Most state agencies will take a 6.25 percent baseline cut from their budgets in the biennium as recommended by the governor while several areas will see additional funding, especially for public pensions for public employees and teachers. HB 200 would increase funding for the Kentucky Retirement Systems by $774.5 million and the Kentucky Teachers’ Retirement System by $89.1 million to meet the full actuarial required contribution (or ARC) for state employee and teacher pensions. Full funding for teacher retirement would be provided at the school district level while health coverage for retired teachers would be secured with an additional $59.5 million in the bill, which would also ensure funding of health care for active school employees.
For K-12 education, HB 200 would boost base per-pupil funding for K-12 education, or SEEK, to a record level of $4,055 in the first year of the biennium and $4,056 in the second year. It would also increase school transportation funding to $127.8 million in each year of the budget cycle to restore funding that was not found in earlier budget proposals.
Voting in support of HB 200 was Rep. Wilson Stone, D-Scottsville, who said he supported the budget plan for its value to public education.
“I rise to say I voted ‘yes’ because I think we made a statement today for public education in Kentucky,” said Stone. “The way to a better Commonwealth (is) through education.”
Retired public educator Rep. Derrick Graham, D-Frankfort, voted against the proposal for what he said was its use of the state’s public employees’ health plan transfers to balance the plan.
“You’re saying, ‘Well, this is a vote for education.’ Lord knows, as a person who’s come out of education, I’m supporting education and I try to support education each and every time,” said Graham. “But what really galls me is we’re taking funding for the health care of our public employees to try to balance this budget.”
Kentucky prohibits revenue measures from being included in its state spending bills, so the revenue increases for the next two-year state budget were approved separately by state lawmakers. The funding required to carry out the appropriations in HB 200 is found in HB 366, approved by the House today on a vote of 68-25.
The revenue bill, as HB 366 is called, includes a couple of tax increases – a 50-cent per pack increase in the cigarette tax beginning this July and a 25-cent per dose fee on opioids at the distribution level. Both revenue sources are projected to rake in an extra $377 million over the two-year budget cycle for the Commonwealth. (Other revenue changes in HB 366 would bring in around $123 million in additional revenue over the next two years, for a total of around $500 in new revenue over the biennium.)
Voting in support of both HB 366 and HB 200 was Rep. Jason Nemes, R-Louisville, the chair of the House Budget Review Subcommittee on Justice, Public Safety and Judiciary. Nemes said the revenue bill and budget plan in HB 200 has been praised by educators in his public school district and beyond.
“You should vote yes on this, and you should vote yes on the budget. Stand with the teachers and stand with the highest education funding in the history of this Commonwealth,” Nemes said.
Both bills were also supported by another Louisville lawmaker, House State Government Chair Rep.
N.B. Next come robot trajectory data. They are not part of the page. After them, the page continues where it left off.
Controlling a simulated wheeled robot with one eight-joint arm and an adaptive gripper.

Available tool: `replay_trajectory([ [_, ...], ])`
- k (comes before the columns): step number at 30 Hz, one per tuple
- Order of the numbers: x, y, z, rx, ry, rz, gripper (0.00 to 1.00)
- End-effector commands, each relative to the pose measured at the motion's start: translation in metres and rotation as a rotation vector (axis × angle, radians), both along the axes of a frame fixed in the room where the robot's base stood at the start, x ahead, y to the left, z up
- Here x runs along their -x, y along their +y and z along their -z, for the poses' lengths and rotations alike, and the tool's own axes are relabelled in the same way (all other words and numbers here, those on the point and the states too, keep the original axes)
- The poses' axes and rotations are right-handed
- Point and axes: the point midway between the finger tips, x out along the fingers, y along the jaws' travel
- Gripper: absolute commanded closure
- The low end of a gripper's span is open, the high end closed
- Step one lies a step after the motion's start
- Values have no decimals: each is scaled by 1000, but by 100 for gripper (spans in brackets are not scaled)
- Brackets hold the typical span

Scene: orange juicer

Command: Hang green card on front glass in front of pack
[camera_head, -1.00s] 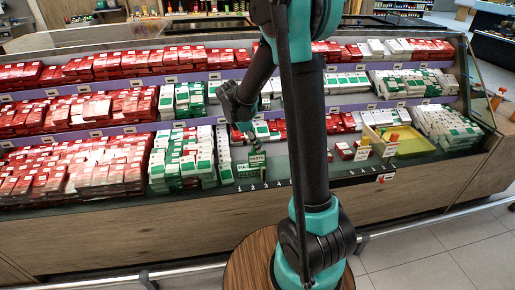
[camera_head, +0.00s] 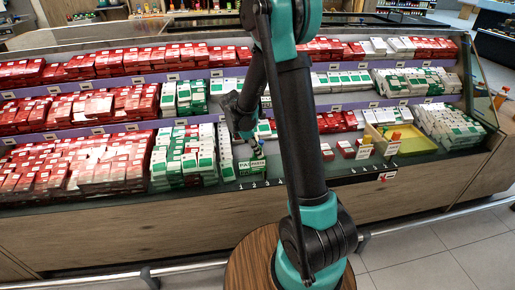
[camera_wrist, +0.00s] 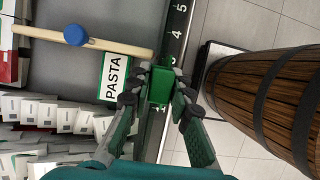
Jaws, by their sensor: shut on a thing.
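A white and green pack (camera_wrist: 115,77) marked PASTA lies inside the case, just left of the held card in the wrist view. It is partly hidden behind the card in the head view (camera_head: 243,169). The front glass edge (camera_wrist: 173,42), with its row of numbers, runs close beside the card. I cannot tell whether the card touches the glass.
Packed red and green boxes (camera_head: 185,160) fill the case to the left. A yellow tray (camera_head: 418,145) is to the right. A wooden stick with a blue knob (camera_wrist: 77,35) lies near the pack. A wooden barrel (camera_wrist: 265,90) stands outside the glass.

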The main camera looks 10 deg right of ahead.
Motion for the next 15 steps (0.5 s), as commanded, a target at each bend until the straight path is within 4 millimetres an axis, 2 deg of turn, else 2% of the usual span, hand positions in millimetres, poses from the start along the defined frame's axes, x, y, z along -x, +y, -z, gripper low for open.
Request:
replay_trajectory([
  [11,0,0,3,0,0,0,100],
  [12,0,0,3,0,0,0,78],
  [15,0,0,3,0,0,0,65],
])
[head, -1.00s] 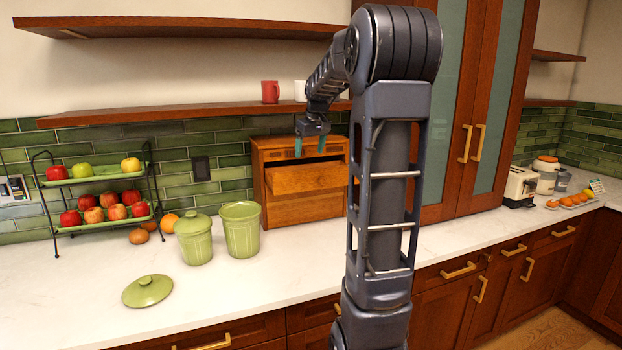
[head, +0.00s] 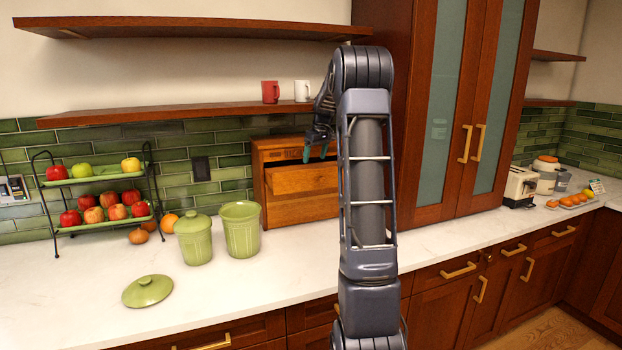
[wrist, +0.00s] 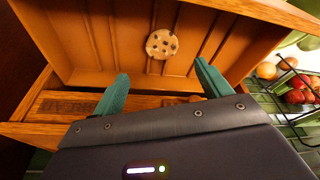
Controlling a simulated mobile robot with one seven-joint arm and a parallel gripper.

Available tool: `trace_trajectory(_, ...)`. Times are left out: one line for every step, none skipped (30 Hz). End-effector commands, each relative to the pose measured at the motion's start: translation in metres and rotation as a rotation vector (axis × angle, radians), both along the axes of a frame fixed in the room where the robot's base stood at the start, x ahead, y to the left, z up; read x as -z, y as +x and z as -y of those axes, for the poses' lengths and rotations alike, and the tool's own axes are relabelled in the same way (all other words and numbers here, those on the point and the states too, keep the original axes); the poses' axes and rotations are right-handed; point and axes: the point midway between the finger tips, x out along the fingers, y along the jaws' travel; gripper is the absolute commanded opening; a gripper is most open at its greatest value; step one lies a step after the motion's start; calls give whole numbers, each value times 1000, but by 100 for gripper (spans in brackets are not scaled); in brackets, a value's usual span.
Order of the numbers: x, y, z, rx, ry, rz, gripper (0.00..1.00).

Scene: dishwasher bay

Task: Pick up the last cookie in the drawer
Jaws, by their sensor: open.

Jerry Miller who said other options should be considered when looking for future revenues. Miller has filed HB 229 this session which proposes amending the state Constitution to allow regulated casino gaming in Kentucky.
“Keep in mind we have a stream of revenue we are not tapping and that is gaming. We have an opportunity to have an income stream,” said Miller, R-Louisville. “We need to wake up and recognize that casinos would help the urban areas generate tax revenue to support the rest of the state.”
Also approved today by the House were the state Legislative and Judicial budgets, which were passed without much fanfare by House votes of 83-7 and 84-8 respectively.
All four bills now move to the Senate for its consideration.